Alternative Exposure: Traders seeking different exposure or potentially reduced foreign exchange risk could consider HSBC’s Singapore Depository Receipts (SDR) listed on the SGX under the ticker HSHD, recently trading at S$2.98.
Company Overview: HSBC Holdings plc serves as the holding company for the globally operating HSBC Group. The company delivers a wide array of international banking and financial services. These encompass retail and corporate banking, trade finance, trusteeship, securities services, custody, capital markets activities, treasury operations, private banking, investment banking, and insurance services.
Analyst: CHUA Wei Ren, CMT

Champion REIT (CREIT): Recent Surge Deemed Unjustified, Maintain Reduce

Despite a strong year-to-date performance, CGS International believes the recent outperformance of Champion REIT (CREIT) is not fundamentally justified and maintains a ‘Reduce’ rating.

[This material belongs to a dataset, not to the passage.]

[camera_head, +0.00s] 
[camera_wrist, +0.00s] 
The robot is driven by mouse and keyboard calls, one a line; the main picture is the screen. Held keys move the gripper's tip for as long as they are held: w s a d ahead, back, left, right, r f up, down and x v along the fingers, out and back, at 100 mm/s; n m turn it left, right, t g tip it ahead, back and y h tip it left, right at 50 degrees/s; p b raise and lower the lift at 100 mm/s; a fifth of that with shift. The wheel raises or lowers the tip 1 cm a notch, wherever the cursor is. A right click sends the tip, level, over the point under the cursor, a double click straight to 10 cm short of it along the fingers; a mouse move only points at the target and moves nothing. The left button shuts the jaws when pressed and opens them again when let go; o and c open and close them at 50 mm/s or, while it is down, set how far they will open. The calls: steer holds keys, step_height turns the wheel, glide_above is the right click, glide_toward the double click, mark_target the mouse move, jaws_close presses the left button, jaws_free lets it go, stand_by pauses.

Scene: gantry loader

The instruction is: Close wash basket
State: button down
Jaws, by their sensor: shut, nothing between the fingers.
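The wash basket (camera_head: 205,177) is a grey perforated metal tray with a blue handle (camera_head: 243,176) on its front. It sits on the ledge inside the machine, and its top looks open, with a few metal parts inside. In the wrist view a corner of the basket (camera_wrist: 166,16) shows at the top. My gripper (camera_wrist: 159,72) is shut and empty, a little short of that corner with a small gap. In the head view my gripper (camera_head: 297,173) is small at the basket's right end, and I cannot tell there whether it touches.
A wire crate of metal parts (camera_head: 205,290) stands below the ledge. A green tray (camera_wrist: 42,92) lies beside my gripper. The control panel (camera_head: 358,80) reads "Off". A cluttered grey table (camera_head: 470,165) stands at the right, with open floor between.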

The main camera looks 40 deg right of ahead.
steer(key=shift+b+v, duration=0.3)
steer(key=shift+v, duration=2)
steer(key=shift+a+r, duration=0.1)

Performance Analysis: CREIT’s share price has surged 26% year-to-date. This significantly outpaces the 17% rise in Link REIT and the 22% increase in the Hang Seng Property Index over the same period.
Privatisation Doubts: Market speculation might include potential privatisation by majority shareholder Great Eagle. However, CGS International views this likelihood as low. CREIT’s current valuation, trading at a 56% discount to Net Asset Value (NAV), appears relatively expensive compared to the average peer discount of 62%, potentially deterring such a move.
Challenging Office Market Outlook: The significant share price outperformance is considered unjustified given the difficult outlook for the Hong Kong office market. CGS International anticipates negative rental reversions for CREIT’s portfolio in the fiscal years 2025 and 2026 (FY25F/26F).
Recommendation and Target Price: CGS International reiterates its ‘Reduce’ recommendation for CREIT. The target price has been slightly increased to HK$1.53, which implies a forecasted Distribution Per Unit (DPU) yield of 9.02% for FY25F.